Give the records back in full, exactly as they read.

#### Entries

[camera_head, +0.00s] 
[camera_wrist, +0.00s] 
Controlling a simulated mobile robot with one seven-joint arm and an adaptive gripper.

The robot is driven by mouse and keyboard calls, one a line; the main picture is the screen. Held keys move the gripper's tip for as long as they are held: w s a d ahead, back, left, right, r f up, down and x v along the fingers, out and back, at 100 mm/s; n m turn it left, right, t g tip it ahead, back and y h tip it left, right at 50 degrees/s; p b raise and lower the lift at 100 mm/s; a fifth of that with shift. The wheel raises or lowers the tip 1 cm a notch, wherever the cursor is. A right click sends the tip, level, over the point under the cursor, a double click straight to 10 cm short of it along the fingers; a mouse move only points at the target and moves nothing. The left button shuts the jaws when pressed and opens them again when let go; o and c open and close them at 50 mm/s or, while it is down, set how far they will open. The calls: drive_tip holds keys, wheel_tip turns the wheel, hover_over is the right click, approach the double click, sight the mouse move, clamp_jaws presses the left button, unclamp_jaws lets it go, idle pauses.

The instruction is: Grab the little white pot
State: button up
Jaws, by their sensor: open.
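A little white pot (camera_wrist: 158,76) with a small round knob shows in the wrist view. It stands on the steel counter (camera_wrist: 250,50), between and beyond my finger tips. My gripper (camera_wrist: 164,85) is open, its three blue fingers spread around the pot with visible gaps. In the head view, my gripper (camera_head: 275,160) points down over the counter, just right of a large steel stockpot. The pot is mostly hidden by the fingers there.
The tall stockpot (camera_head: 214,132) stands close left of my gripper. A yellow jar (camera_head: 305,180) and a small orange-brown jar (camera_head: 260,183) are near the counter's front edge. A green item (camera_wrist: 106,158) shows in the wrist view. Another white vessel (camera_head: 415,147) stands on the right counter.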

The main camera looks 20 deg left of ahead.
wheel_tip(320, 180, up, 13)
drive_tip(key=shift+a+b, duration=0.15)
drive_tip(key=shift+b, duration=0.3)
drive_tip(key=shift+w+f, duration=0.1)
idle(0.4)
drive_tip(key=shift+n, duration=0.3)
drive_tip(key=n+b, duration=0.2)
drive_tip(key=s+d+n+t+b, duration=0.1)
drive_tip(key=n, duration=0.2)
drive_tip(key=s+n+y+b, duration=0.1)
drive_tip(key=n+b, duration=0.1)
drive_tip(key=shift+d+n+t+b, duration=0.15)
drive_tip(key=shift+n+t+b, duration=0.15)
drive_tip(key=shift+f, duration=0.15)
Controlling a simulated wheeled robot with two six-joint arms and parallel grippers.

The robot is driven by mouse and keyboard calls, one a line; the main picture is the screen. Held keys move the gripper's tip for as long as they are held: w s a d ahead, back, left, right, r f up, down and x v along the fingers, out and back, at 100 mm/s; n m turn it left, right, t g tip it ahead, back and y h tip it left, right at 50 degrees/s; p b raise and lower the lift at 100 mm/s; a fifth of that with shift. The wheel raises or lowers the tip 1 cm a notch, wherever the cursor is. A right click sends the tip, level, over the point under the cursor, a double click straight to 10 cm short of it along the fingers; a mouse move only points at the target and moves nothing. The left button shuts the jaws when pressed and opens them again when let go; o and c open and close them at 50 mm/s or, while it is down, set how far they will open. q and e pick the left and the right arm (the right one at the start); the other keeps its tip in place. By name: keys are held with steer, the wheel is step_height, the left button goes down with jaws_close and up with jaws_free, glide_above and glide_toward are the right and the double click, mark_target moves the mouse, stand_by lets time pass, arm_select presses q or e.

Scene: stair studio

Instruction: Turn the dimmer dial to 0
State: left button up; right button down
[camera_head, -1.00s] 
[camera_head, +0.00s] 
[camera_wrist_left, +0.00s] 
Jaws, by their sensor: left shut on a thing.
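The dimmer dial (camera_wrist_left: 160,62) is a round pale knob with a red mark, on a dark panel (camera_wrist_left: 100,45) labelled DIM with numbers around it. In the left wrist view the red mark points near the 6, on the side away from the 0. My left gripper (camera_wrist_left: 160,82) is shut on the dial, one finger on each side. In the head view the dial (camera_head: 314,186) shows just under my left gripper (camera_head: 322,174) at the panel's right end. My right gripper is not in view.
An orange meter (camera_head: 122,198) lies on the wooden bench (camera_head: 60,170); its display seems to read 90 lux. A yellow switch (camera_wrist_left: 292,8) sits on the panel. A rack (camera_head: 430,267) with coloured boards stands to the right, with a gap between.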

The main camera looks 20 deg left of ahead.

########

**In response:**
[camera_head, +0.00s] 
[camera_wrist, +0.00s] 
Controlling a simulated mobile robot with one seven-joint arm and an adaptive gripper.

The robot is driven by mouse and keyboard calls, one a line; the main picture is the screen. Held keys move the gripper's tip for as long as they are held: w s a d ahead, back, left, right, r f up, down and x v along the fingers, out and back, at 100 mm/s; n m turn it left, right, t g tip it ahead, back and y h tip it left, right at 50 degrees/s; p b raise and lower the lift at 100 mm/s; a fifth of that with shift. The wheel raises or lowers the tip 1 cm a notch, wherever the cursor is. A right click sends the tip, level, over the point under the cursor, a double click straight to 10 cm short of it along the fingers; a mouse move only points at the target and moves nothing. The left button shuts the jaws when pressed and opens them again when let go; o and c open and close them at 50 mm/s or, while it is down, set how far they will open. The calls: drive_tip holds keys, wheel_tip turns the wheel, hover_over is the right click, approach the double click, sight the mouse move, clamp_jaws presses the left button, unclamp_jaws lets it go, idle pauses.

The instruction is: Grab the little white pot
State: button up
Jaws, by their sensor: open.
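A little white pot (camera_wrist: 158,76) with a small round knob shows in the wrist view. It stands on the steel counter (camera_wrist: 250,50), between and beyond my finger tips. My gripper (camera_wrist: 164,85) is open, its three blue fingers spread around the pot with visible gaps. In the head view, my gripper (camera_head: 275,160) points down over the counter, just right of a large steel stockpot. The pot is mostly hidden by the fingers there.
The tall stockpot (camera_head: 214,132) stands close left of my gripper. A yellow jar (camera_head: 305,180) and a small orange-brown jar (camera_head: 260,183) are near the counter's front edge. A green item (camera_wrist: 106,158) shows in the wrist view. Another white vessel (camera_head: 415,147) stands on the right counter.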

The main camera looks 20 deg left of ahead.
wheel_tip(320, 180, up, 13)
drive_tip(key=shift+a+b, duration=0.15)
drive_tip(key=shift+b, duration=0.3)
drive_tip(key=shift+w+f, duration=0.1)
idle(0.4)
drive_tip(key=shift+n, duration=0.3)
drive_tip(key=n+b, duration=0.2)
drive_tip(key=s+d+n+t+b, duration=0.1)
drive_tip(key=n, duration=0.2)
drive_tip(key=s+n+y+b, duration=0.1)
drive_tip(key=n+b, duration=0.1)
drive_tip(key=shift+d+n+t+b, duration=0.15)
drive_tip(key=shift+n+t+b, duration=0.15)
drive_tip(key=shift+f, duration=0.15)
Controlling a simulated wheeled robot with two six-joint arms and parallel grippers.

The robot is driven by mouse and keyboard calls, one a line; the main picture is the screen. Held keys move the gripper's tip for as long as they are held: w s a d ahead, back, left, right, r f up, down and x v along the fingers, out and back, at 100 mm/s; n m turn it left, right, t g tip it ahead, back and y h tip it left, right at 50 degrees/s; p b raise and lower the lift at 100 mm/s; a fifth of that with shift. The wheel raises or lowers the tip 1 cm a notch, wherever the cursor is. A right click sends the tip, level, over the point under the cursor, a double click straight to 10 cm short of it along the fingers; a mouse move only points at the target and moves nothing. The left button shuts the jaws when pressed and opens them again when let go; o and c open and close them at 50 mm/s or, while it is down, set how far they will open. q and e pick the left and the right arm (the right one at the start); the other keeps its tip in place. By name: keys are held with steer, the wheel is step_height, the left button goes down with jaws_close and up with jaws_free, glide_above and glide_toward are the right and the double click, mark_target moves the mouse, stand_by lets time pass, arm_select presses q or e.

Scene: stair studio

Instruction: Turn the dimmer dial to 0
State: left button up; right button down
[camera_head, -1.00s] 
[camera_head, +0.00s] 
[camera_wrist_left, +0.00s] 
Jaws, by their sensor: left shut on a thing.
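The dimmer dial (camera_wrist_left: 160,62) is a round pale knob with a red mark, on a dark panel (camera_wrist_left: 100,45) labelled DIM with numbers around it. In the left wrist view the red mark points near the 6, on the side away from the 0. My left gripper (camera_wrist_left: 160,82) is shut on the dial, one finger on each side. In the head view the dial (camera_head: 314,186) shows just under my left gripper (camera_head: 322,174) at the panel's right end. My right gripper is not in view.
An orange meter (camera_head: 122,198) lies on the wooden bench (camera_head: 60,170); its display seems to read 90 lux. A yellow switch (camera_wrist_left: 292,8) sits on the panel. A rack (camera_head: 430,267) with coloured boards stands to the right, with a gap between.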

The main camera looks 20 deg left of ahead.

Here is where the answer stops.